また、私が同作で注目していただきたいと思った松坂さんの演技は、姿勢や手の動きといった身体性。第1話の冒頭、文部科学省でダンボールに荷物を詰めているシーンを例に説明します。
このシーンは、御上先生という人物を視聴者に初めて印象付ける大切なシーンです。この時の松坂さんの歩く姿勢から荷造りをしている姿勢まで、シーンを通してずっと背筋が真っ直ぐ伸びていて、体の軸がブレていません。そして、荷造りをしている手元の動きにまったく無駄がないのです。余計な目線も動かしません。理詰めのせりふだけでなく、こういった“無駄のない体の使い方”で御上先生という人物を表現しているのだと思います。
私が過去に見た松坂さんで印象的だったのは、2021年に放送されたNHK連続ドラマ『今ここにある危機とぼくの好感度について』で主演をされた時の演技。
同作で松坂さんが演じた元局アナの広報マン“神崎真”は御上先生とは真逆で、好感度を気にするあまり一見意味があるようで実際は中身がスカスカの「何か言ってるけど何も言ってない」話しかしないという役でした。
その時のフワフワ、キョロキョロして人の目を気にする人物像が面白くて印象的だったので、今回の役柄とのギャップに驚きました。
『御上先生』がこんなにも支持される理由とは?
現代の時代の流れ的に熱血教師は流行らない、若者に支持されない時代になったと思います。 昭和のように、尾崎豊的な若さからくる情熱や力での反抗ではなく、「熱意だけじゃどうにもならない」「コンプラに違反してる」など、それこそ理詰めで反抗する学生が増えたのではないでしょうか。
日曜劇場と同じくTBSの『金八先生』シリーズは、昭和から平成まで人気を博しましたが、当時とは思春期の若者が感じる“生きづらさ”も少し変わってきたのかもしれません。平成の熱血教師は「言いたいことも言えないこんな世の中じゃ」と歌っていましたが、その状況はもしかすると令和になってさらに強くなっているのかもしれないですね。
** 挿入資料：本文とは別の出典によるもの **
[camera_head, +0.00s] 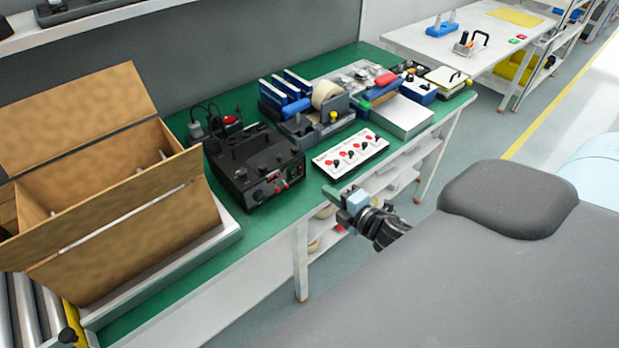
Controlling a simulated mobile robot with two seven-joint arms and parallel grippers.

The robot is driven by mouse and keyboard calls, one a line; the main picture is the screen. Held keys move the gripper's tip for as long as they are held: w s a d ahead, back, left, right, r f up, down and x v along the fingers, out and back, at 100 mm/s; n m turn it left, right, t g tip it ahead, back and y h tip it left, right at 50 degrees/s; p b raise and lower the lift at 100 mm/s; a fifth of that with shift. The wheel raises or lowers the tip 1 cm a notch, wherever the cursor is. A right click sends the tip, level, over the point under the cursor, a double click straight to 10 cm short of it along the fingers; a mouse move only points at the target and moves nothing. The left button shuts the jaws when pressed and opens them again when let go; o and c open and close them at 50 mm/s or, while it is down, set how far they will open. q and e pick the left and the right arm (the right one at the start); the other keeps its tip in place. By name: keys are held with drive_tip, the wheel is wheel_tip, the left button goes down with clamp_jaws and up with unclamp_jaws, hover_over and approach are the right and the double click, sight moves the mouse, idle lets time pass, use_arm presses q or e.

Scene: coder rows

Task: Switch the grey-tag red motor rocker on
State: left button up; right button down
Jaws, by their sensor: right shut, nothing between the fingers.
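A black machine (256,165) stands on the green bench top, with a front panel (274,187) that carries small red and light parts. These are too small to tell which is a rocker, what tag it has or how it is set. A white panel (350,154) with several red buttons and black knobs lies to its right; I can make out no grey tag there. My right gripper (338,195) is shut and empty at the bench's front edge, in front of the white panel and apart from it. My left gripper is out of view.
An open cardboard box (120,220) stands at the left. Blue-sided holders with a tape roll (325,93), a grey-white box (403,115) and small bins crowd the back and right. Some green bench top (245,234) is bare in front of the black machine.

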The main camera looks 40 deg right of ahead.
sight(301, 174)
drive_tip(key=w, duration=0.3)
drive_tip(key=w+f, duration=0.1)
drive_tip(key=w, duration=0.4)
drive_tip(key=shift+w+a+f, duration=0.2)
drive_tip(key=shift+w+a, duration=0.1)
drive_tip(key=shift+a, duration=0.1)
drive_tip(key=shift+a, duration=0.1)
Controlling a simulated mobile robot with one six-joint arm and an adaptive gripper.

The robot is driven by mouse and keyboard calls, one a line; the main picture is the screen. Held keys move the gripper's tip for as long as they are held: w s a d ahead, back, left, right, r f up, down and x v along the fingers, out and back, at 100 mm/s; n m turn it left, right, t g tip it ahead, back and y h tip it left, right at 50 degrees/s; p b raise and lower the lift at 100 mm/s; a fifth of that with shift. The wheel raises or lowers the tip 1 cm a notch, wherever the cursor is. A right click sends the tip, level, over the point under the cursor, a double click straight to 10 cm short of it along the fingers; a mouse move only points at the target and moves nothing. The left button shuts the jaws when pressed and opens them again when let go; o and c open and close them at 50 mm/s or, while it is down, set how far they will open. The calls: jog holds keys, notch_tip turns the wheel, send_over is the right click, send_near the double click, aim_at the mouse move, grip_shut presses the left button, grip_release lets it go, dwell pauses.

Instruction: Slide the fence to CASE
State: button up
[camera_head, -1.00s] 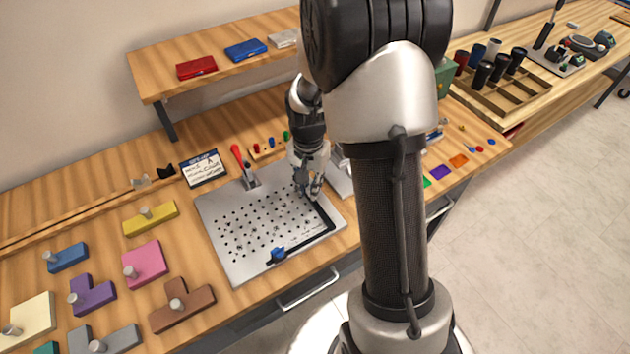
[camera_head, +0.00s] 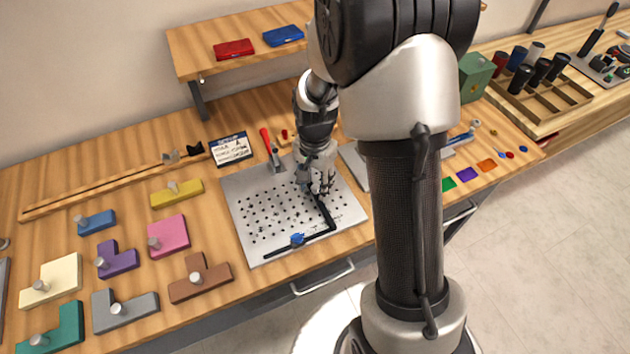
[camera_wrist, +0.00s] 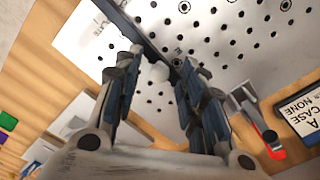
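The fence (camera_head: 327,213) is a black L-shaped bar on the perforated metal plate (camera_head: 235,200). One leg runs along the plate's front edge, through a blue clamp (camera_head: 297,239); the other runs back under my gripper (camera_head: 318,187). In the wrist view the black bar (camera_wrist: 137,29) passes near the fingertips. A pale round knob (camera_wrist: 160,73) shows between the fingers of my gripper (camera_wrist: 160,62), with gaps on both sides. The fingers stand apart.
A red-handled toggle clamp (camera_head: 271,150) stands at the plate's back edge. Coloured blocks with knobs, including a pink one (camera_head: 168,236), lie left of the plate. A shelf (camera_head: 205,66) overhangs the back of the bench. Coloured tiles lie at right.

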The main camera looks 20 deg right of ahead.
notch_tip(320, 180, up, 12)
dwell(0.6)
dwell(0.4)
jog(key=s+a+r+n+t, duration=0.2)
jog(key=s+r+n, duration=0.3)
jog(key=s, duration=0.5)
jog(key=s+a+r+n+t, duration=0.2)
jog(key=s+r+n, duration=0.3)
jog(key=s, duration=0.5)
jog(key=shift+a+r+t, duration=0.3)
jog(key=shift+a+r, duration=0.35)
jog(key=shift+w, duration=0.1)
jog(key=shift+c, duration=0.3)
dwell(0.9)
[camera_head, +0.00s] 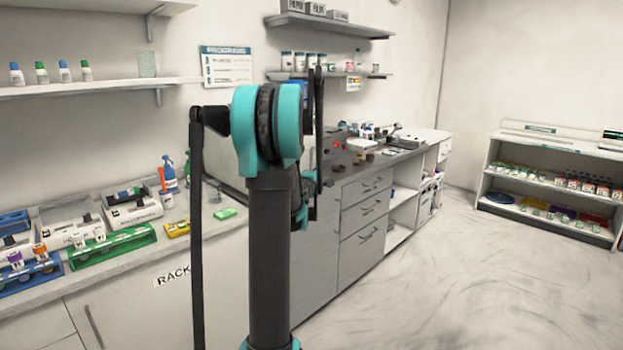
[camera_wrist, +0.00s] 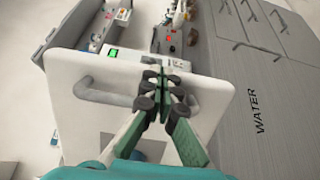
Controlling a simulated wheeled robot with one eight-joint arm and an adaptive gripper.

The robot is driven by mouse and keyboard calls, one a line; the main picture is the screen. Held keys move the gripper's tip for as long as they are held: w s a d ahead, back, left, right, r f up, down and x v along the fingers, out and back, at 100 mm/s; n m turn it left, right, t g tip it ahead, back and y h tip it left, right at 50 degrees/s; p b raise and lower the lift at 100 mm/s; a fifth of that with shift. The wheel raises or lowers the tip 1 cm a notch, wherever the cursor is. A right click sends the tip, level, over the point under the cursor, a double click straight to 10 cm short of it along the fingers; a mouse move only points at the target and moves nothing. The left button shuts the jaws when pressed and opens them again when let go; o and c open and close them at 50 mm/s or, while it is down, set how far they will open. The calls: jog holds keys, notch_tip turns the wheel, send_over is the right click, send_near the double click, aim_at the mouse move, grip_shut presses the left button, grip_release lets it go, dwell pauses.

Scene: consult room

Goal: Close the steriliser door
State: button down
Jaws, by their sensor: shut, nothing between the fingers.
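The steriliser door (camera_wrist: 70,62) is a white panel with rounded corners, filling the middle of the wrist view. A grey bar handle (camera_wrist: 105,97) shows on its face left of my fingers, and a grey piece at the right looks like its other end. My gripper (camera_wrist: 155,75) is shut and empty in front of the door, its fingers overlapping the panel's middle and top edge. I cannot tell whether they touch it. A green-lit display (camera_wrist: 112,53) shows just beyond the door's top edge. In the head view my arm hides most of the steriliser and the door.
A grey cabinet front marked WATER (camera_wrist: 258,110) lies right of the door. In the head view, the counter (camera_head: 400,155) carries small items beyond my arm. Racks and trays, including a green rack (camera_head: 112,246), stand at left. The floor (camera_head: 450,290) at right is clear.

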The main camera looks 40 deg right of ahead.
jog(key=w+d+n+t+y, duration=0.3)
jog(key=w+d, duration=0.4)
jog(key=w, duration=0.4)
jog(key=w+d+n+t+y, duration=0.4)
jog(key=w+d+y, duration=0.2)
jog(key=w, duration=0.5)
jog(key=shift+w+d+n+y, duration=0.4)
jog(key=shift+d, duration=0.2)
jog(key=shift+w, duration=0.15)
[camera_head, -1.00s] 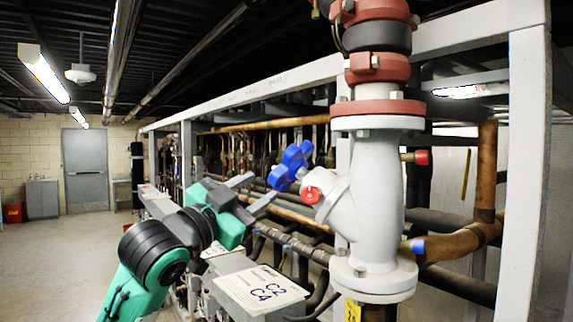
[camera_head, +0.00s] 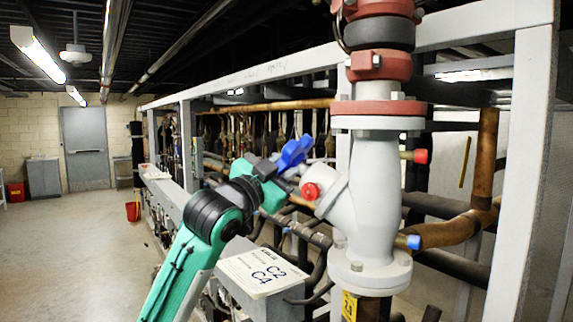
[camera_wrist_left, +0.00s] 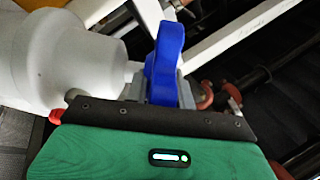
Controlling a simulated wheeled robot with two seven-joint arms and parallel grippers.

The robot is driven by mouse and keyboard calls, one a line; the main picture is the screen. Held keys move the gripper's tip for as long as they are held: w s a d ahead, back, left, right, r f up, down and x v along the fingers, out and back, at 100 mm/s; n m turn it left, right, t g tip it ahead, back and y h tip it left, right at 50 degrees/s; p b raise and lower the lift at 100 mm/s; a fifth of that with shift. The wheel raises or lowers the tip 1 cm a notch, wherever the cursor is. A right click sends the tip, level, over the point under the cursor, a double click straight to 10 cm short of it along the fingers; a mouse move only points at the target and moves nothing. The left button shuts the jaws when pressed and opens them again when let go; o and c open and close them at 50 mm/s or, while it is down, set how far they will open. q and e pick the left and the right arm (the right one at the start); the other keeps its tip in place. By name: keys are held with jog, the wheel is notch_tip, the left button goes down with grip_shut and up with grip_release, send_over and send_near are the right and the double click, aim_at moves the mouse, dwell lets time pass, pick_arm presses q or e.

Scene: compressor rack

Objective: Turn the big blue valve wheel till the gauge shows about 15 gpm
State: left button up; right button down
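The blue valve wheel (camera_head: 293,153) is lobed and sits on a stem at the left side of a grey-white valve body (camera_head: 366,195). My left gripper (camera_head: 276,171) has its fingers at the wheel, reaching it from the lower left. In the left wrist view, a blue lobe of the wheel (camera_wrist_left: 165,58) stands between the grey fingers, which lie close against both sides of it. The fingertips are partly hidden behind the wheel. My right gripper is not in view. No readable gauge shows in either view.
A red knob (camera_head: 311,191) sits close to the wheel on the valve body. A grey box marked C2 C4 (camera_head: 262,277) stands below. Rack beams (camera_head: 535,150) and copper pipes (camera_head: 455,238) surround the valve. Open floor (camera_head: 95,250) lies to the left.

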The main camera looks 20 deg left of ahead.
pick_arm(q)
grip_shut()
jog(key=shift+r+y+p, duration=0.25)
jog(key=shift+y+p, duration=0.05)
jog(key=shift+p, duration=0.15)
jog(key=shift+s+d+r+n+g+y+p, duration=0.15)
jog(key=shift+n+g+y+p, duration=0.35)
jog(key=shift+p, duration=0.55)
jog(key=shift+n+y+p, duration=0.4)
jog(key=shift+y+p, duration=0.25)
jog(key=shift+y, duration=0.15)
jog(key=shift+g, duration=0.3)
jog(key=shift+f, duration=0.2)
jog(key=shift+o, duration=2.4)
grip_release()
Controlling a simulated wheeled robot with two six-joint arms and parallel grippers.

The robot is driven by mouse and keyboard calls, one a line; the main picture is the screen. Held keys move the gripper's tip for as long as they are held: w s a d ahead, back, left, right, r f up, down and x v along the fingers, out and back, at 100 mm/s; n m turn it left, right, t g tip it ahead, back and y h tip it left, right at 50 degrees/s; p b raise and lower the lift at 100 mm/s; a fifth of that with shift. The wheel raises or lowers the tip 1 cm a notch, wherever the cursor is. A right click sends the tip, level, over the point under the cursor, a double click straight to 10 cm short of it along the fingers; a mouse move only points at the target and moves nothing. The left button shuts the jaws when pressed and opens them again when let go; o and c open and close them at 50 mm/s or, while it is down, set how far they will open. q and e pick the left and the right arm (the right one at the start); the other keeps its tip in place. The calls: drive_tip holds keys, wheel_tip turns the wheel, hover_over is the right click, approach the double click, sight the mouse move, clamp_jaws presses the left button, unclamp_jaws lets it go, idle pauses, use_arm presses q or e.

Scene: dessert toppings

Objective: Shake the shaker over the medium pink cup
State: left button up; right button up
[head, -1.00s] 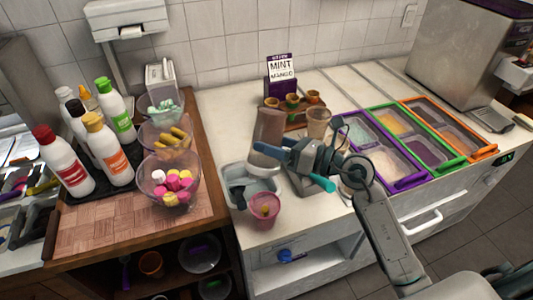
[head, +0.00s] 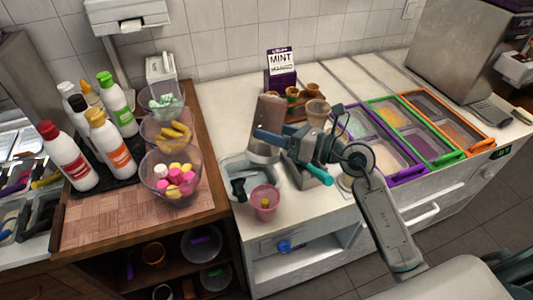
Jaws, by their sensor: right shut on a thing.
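The pink cup (head: 264,202) stands upright on the counter near its front edge, with something small and yellowish inside. The shaker (head: 267,127) is a brownish cylinder with a pale lower end. My right gripper (head: 275,143) is shut on the shaker and holds it above and behind the pink cup, tilted slightly. The shaker is over the sink area, not directly above the cup in the picture. The fingertips are partly hidden against the shaker. My left gripper does not show.
Glass bowls (head: 170,178) of toppings and several bottles (head: 72,160) stand on the wooden counter at left. Topping trays (head: 408,172) are at right.

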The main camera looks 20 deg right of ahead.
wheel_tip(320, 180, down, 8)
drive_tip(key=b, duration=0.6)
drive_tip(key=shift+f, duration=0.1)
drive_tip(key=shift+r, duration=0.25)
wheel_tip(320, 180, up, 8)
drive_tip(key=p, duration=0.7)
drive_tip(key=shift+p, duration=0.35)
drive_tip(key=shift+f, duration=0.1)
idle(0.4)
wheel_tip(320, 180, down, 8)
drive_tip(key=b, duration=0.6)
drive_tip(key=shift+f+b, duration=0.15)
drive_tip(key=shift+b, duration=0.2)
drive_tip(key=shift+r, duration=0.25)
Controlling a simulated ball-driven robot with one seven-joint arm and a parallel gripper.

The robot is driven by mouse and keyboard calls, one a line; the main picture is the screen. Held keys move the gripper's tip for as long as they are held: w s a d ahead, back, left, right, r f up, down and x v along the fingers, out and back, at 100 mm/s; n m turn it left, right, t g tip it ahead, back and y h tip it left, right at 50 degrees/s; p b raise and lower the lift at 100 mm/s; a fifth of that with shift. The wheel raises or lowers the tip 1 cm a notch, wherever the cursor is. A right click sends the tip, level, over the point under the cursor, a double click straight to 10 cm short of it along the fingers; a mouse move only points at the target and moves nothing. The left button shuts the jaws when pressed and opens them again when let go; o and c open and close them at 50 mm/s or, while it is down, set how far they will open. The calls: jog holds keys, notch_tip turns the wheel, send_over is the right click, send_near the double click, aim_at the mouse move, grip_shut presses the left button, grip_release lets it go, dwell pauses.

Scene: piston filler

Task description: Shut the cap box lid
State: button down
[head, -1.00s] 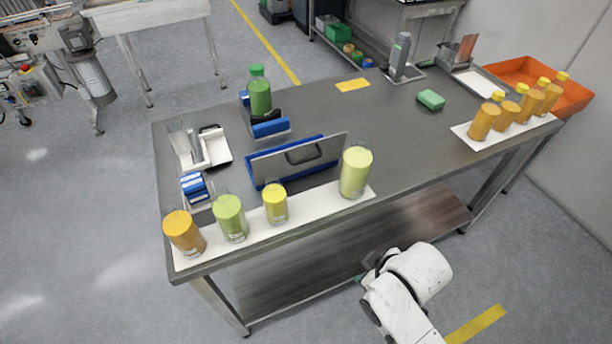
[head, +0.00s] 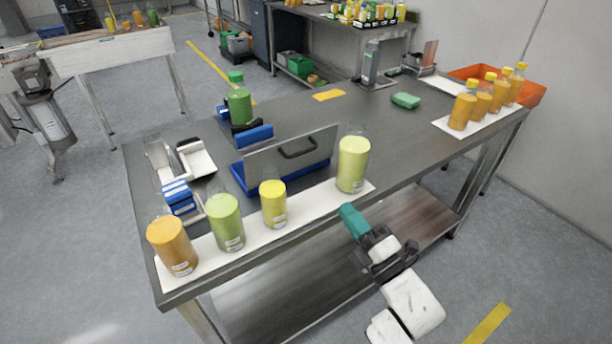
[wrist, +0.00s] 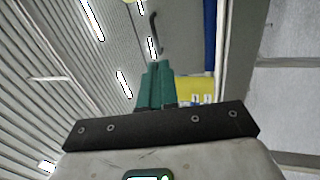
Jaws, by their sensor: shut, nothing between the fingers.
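The cap box (head: 240,180) is a low blue box on the near half of the table. Its grey lid (head: 268,160) stands raised, facing me, with a dark handle (head: 298,150) near its upper edge. The lid hides most of the inside. My gripper (head: 348,212) has teal fingers, held together and empty. It is in front of the table's near edge, to the right of and nearer than the lid, apart from it. In the wrist view the teal fingers (wrist: 154,84) point up the picture, with a dark curved bar beyond them.
A white strip (head: 325,193) along the near edge holds a pale yellow-green jar (head: 352,165), a yellow jar (head: 273,205), a green jar (head: 226,223) and an orange jar (head: 172,246). A green bottle (head: 240,106) stands behind the box. The table's middle right is mostly clear.

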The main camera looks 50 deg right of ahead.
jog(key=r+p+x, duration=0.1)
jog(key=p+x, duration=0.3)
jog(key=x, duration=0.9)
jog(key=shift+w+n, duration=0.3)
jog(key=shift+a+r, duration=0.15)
それを思うと、『御上先生』の“学校にも問題はあるが問題の本質はもっと大きなところ、国や政治にある”というのも、現代的な切り口だと感じます。現代の日本で求められている教師像は、情熱や気合いで共感してくれる教師よりも、言いたいことも言えないはずのこんな世の中で、冷静にぐうの音も出ないほど納得するしかない理屈で言いたいことを言ってくれる教師なのかもしれません。